PROBLEM – Make an exact transcription of the material, leaving out all images.

SUPPLIED DATA –
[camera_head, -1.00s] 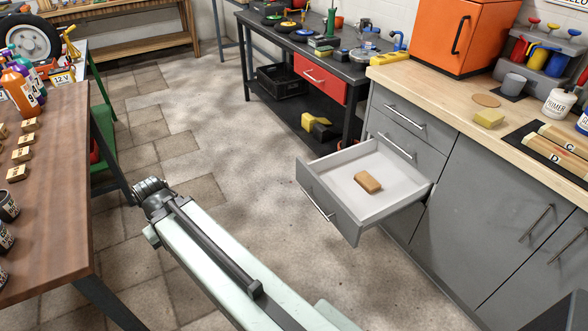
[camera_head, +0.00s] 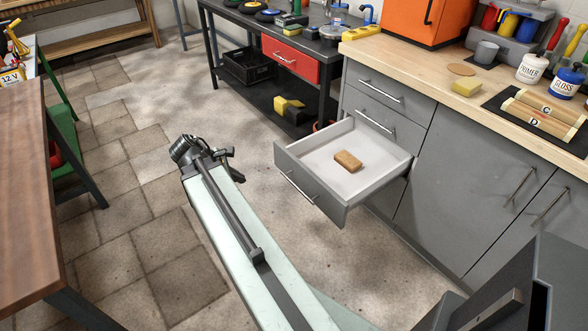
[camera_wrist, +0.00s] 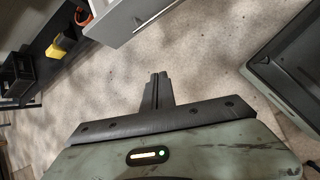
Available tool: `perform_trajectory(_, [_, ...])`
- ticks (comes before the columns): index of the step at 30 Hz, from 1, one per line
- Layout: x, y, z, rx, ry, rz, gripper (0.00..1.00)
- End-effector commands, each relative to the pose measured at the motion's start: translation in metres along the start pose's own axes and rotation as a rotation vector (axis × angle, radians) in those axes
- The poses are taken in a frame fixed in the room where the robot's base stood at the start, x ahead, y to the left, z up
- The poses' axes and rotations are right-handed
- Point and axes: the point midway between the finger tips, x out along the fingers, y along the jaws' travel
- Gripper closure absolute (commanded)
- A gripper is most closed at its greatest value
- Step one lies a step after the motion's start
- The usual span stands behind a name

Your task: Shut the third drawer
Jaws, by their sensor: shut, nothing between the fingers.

ANSWER IN FULL –
[camera_head, -1.00s] 
[camera_head, +0.00s] 
[camera_wrist, +0.00s] 
Available tool: `perform_trajectory(_, [_, ...])`
- ticks (comes before the columns): index of the step at 30 Hz, from 1, one per line
- Layout: x, y, z, rx, ry, rz, gripper (0.00..1.00)
- End-effector commands, each relative to the pose measured at the motion's start: translation in metres along the start pose's own axes and rotation as a rotation vector (axis × angle, radians) in those axes
- The poses are taken in a frame fixed in the room where the robot's base stood at the start, x ahead, y to the left, z up
- The poses' axes and rotations are right-handed
- Point and axes: the point midway between the finger tips, x out along the fingers, y along the jaws' travel
- Gripper closure absolute (commanded)
- A gripper is most closed at its greatest value
- Step one lies a step after the motion's start
- The usual span stands behind a name

Your task: Shut the third drawer
Jaws, by their sensor: shut, nothing between the fingers.

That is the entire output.